[START]

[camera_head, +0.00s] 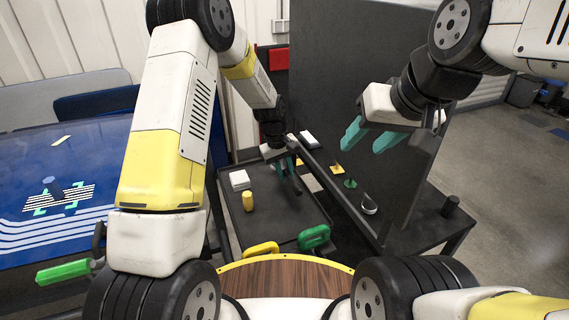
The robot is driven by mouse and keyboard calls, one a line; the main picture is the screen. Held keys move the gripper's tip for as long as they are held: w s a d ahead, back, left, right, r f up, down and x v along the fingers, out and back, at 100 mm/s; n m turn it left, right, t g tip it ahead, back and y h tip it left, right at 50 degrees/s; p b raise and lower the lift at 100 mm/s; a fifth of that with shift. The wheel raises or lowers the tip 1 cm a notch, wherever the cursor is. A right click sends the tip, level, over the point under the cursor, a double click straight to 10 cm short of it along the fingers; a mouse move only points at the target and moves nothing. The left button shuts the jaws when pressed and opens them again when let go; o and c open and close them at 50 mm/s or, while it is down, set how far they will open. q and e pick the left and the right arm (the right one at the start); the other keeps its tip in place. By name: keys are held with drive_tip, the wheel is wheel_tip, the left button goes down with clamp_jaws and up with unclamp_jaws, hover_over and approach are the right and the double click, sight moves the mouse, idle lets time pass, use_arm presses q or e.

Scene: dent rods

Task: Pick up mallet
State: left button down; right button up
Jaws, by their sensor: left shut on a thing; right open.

[END]

Identify every line holding the word "button" and copy it out.

--- SOLUTION FOR THIS TASK ---
The robot is driven by mouse and keyboard calls, one a line; the main picture is the screen. Held keys move the gripper's tip for as long as they are held: w s a d ahead, back, left, right, r f up, down and x v along the fingers, out and back, at 100 mm/s; n m turn it left, right, t g tip it ahead, back and y h tip it left, right at 50 degrees/s; p b raise and lower the lift at 100 mm/s; a fifth of that with shift. The wheel raises or lowers the tip 1 cm a notch, wherever the cursor is. A right click sends the tip, level, over the point under the cursor, a double click straight to 10 cm short of it along the fingers; a mouse move only points at the target and moves nothing. The left button shuts the jaws when pressed and opens them again when let go; o and c open and close them at 50 mm/s or, while it is down, set how far they will open. q and e pick the left and the right arm (the right one at the start); the other keeps its tip in place. By name: keys are held with drive_tip, the wheel is wheel_tip, the left button goes down with clamp_jaws and up with unclamp_jaws, hover_over and approach are the right and the double click, sight moves the mouse, idle lets time pass, use_arm presses q or e.
State: left button down; right button up

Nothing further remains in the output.